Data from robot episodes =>
· · ·

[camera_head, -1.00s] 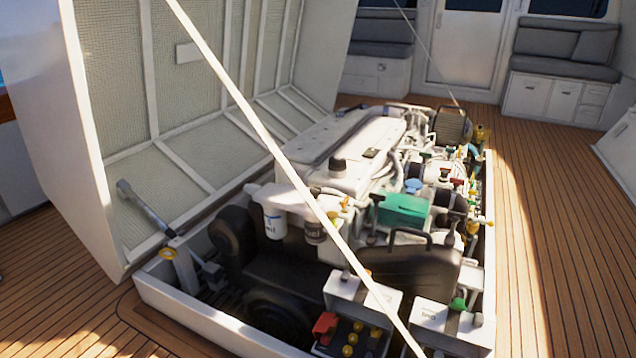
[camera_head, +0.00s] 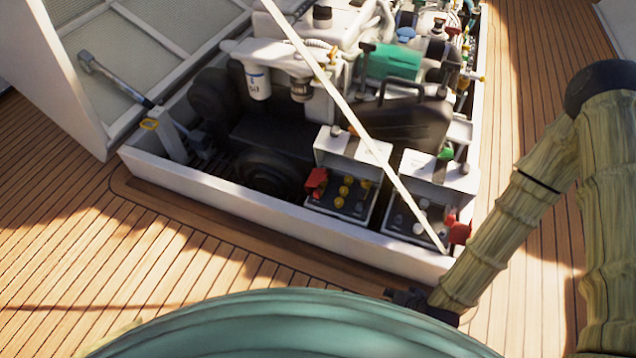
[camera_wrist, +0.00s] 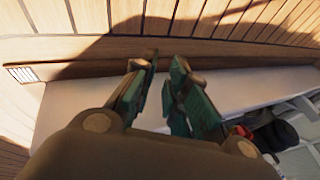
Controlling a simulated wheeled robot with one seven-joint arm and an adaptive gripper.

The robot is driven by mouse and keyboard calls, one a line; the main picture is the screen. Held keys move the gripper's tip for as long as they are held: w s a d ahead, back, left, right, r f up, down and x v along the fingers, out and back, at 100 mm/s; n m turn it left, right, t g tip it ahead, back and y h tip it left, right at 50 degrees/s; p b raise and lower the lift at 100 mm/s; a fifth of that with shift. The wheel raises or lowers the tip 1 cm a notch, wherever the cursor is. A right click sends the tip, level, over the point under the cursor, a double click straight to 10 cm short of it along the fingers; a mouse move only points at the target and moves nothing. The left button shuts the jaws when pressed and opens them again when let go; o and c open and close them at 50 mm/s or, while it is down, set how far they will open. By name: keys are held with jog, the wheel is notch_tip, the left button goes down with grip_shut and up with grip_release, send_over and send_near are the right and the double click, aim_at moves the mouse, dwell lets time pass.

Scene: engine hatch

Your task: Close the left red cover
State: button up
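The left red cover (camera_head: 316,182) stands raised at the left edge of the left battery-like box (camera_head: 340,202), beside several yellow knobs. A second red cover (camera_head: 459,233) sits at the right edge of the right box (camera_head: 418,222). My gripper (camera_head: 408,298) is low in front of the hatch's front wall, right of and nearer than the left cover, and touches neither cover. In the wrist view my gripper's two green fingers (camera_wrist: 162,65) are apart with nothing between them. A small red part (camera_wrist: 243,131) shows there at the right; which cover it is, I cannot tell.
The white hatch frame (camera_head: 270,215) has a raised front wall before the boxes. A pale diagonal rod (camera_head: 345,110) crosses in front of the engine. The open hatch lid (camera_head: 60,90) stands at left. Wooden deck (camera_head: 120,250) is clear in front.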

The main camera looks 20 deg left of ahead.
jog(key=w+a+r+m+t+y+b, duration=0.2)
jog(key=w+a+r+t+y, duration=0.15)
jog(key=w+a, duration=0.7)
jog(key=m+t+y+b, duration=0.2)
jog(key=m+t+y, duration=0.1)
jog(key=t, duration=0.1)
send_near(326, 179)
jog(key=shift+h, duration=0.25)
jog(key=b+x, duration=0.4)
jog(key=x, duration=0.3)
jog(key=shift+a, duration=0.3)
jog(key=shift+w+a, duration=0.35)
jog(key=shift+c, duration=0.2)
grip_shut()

· · ·

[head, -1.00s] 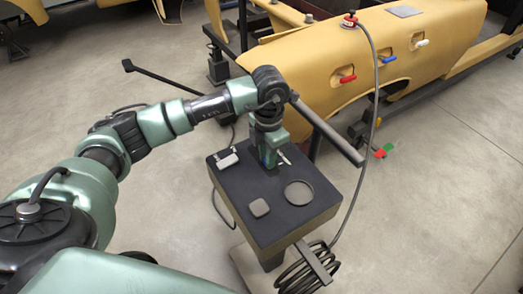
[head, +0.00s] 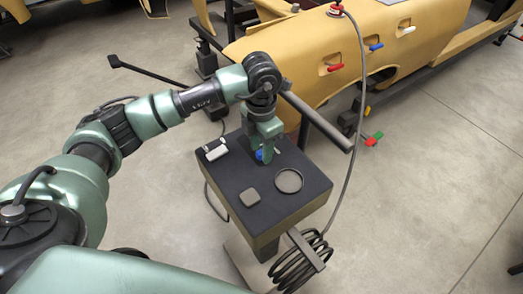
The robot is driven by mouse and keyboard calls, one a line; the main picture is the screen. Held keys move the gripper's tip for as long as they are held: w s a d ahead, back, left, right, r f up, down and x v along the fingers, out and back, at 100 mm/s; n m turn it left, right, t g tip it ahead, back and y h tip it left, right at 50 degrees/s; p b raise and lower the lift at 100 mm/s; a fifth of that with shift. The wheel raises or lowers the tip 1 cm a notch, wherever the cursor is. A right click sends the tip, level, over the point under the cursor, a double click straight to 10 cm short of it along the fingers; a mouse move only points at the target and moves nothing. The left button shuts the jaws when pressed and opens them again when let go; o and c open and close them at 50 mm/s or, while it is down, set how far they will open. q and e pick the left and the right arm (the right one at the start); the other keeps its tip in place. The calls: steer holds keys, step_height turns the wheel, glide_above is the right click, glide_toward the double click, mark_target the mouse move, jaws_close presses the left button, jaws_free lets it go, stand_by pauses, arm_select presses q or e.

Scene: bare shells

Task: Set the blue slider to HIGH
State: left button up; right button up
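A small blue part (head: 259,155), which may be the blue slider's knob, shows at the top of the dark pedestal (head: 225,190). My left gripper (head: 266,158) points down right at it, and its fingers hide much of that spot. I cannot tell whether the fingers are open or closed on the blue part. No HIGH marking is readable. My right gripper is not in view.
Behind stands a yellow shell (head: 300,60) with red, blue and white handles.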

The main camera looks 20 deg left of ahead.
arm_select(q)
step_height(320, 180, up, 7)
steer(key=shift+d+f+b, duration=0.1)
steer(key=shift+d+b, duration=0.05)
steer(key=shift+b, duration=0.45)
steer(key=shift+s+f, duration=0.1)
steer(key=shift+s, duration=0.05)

· · ·

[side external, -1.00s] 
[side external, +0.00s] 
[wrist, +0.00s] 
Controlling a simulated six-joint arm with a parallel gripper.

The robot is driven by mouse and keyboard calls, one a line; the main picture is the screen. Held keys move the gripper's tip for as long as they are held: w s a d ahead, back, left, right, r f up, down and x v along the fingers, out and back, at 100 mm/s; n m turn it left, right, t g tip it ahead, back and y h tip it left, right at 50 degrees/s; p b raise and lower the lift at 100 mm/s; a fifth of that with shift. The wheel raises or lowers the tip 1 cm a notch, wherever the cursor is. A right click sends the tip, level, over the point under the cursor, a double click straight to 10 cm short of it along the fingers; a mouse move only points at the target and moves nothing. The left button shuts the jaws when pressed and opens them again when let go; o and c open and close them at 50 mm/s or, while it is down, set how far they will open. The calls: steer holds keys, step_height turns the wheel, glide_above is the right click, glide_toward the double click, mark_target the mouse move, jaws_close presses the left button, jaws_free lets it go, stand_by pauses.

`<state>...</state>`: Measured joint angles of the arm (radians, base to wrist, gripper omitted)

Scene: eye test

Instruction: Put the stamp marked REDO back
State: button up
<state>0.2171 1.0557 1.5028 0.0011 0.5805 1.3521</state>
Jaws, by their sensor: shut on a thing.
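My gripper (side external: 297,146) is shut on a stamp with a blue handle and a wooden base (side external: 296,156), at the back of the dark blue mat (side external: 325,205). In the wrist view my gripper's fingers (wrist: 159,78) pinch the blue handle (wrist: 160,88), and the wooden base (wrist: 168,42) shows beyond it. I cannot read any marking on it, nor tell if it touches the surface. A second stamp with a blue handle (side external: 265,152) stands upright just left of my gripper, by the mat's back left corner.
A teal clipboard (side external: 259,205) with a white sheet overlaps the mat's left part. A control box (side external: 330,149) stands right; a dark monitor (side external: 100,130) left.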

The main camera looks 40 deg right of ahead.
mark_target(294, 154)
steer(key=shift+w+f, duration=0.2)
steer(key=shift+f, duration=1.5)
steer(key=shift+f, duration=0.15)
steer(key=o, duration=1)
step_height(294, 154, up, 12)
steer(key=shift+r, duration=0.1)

· · ·

Exactly the lines from the line containing "presses q or e." to the line containing "Task: Set the blue slider to HIGH", both included, are to be set down; no other line belongs in the answer.

Written response =>
The robot is driven by mouse and keyboard calls, one a line; the main picture is the screen. Held keys move the gripper's tip for as long as they are held: w s a d ahead, back, left, right, r f up, down and x v along the fingers, out and back, at 100 mm/s; n m turn it left, right, t g tip it ahead, back and y h tip it left, right at 50 degrees/s; p b raise and lower the lift at 100 mm/s; a fifth of that with shift. The wheel raises or lowers the tip 1 cm a notch, wherever the cursor is. A right click sends the tip, level, over the point under the cursor, a double click straight to 10 cm short of it along the fingers; a mouse move only points at the target and moves nothing. The left button shuts the jaws when pressed and opens them again when let go; o and c open and close them at 50 mm/s or, while it is down, set how far they will open. q and e pick the left and the right arm (the right one at the start); the other keeps its tip in place. The calls: steer holds keys, step_height turns the wheel, glide_above is the right click, glide_toward the double click, mark_target the mouse move, jaws_close presses the left button, jaws_free lets it go, stand_by pauses, arm_select presses q or e.

Scene: bare shells

Task: Set the blue slider to HIGH

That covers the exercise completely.